Time travel, mind reading or genocide? Choose the path of Meanwhile’s protagonist in this interactive graphic novel

Interactive adventure books were all the rage in the early 1980s. In the UK we had Ian Livingstone and Steve Jackson’s Fighting Fantasy gamebooks, while America went big on the Choose Your Own Adventure interactive novels. Then home computers revolutionised leisure time and interactive books got replaced by increasingly sophisticated computer games.

The concept keeps popping back up though and now, with Meanwhile, it has found its way back into graphic novels.

Meanwhile uses a unique system of pipes and tabs to guide you through the story. Instead of reading left to right and top to bottom, each panel has an exit pipe that guides you to the next panel. If the pipe leads off page and onto a tab, turn to the page where the tab goes and keep on following the pipe.
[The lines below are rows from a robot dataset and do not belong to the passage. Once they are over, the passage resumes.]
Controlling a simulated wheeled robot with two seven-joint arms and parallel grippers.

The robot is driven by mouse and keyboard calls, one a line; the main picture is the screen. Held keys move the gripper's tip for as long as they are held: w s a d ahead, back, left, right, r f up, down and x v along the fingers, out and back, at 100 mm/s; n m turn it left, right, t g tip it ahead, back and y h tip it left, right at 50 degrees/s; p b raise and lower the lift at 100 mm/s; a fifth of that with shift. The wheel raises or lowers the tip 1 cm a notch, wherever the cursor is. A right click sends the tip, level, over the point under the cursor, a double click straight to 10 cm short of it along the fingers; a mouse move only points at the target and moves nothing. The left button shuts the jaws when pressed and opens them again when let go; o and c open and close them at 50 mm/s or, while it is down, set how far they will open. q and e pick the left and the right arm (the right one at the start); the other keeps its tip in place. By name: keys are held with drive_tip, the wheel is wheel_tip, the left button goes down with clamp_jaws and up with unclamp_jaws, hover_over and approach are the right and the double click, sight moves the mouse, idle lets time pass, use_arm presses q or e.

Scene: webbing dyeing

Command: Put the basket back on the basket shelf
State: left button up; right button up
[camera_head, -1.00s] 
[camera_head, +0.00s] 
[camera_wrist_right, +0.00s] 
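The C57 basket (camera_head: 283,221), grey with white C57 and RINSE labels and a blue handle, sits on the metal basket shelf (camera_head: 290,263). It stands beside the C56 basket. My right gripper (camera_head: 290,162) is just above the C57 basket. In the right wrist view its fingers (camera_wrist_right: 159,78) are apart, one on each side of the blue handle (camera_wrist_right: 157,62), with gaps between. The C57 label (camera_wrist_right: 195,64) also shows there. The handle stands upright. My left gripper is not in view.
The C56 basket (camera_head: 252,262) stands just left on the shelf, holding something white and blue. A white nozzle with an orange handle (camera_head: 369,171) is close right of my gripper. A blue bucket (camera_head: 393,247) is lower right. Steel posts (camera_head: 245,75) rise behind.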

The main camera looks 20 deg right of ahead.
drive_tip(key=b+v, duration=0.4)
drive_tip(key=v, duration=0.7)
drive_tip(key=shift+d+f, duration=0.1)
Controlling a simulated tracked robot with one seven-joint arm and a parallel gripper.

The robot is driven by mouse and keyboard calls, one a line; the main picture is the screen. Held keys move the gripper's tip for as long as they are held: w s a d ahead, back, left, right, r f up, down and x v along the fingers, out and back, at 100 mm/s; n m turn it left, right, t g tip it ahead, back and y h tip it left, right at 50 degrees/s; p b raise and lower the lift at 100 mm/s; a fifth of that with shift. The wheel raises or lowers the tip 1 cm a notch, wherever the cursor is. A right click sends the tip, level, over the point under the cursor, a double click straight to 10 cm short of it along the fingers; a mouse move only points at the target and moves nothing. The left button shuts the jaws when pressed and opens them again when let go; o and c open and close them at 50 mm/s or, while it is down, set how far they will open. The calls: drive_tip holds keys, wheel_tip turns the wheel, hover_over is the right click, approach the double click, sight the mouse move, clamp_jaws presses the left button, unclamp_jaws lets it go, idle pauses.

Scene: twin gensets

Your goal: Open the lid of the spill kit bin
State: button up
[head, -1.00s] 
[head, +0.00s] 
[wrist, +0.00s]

The story sees a young boy stumble across an inventor’s laboratory on his way back from an ice cream shop. The inventor invites the boy to test out one of three inventions – a time machine, a mind-reading machine and a sort of genocide machine that will kill everyone in the world except for the person using it. Each of these technologies has a limited scope unless you can find the secret code required to unlock them. For instance, the time machine will only go back 10 minutes unless its code can be found, which is hidden within the book. With the code it will go back up to seven years (the point when the machine was built).

As you travel through the book there are choices to be made and puzzles to solve. These generally revolve around the central core question of time travel, fore-warning, randomness and parallel universes. If that sounds a bit heavy it’s really not – it may be based on the physics of science fiction but Jason Shiga’s design and story-telling skills keep things fast flowing and relatively easy to follow.

The book claims nearly 4,000 possible endings, many of which are death. Although it might not hold your attention long enough to explore all these to their conclusions, its short spurts of narrative and addictive one-more-try puzzles invite more frequent re-reading than most graphic novels.

It’s a brave and interesting book, superbly illustrated and executed. There’s something quaint and old-fashioned about its appeal, and those brought up on the sophistication of modern digital entertainment may find its more sedentary pace tedious. But check it out anyway – it’s a phenomenally innovative piece of interactive fiction, particularly in terms of its design.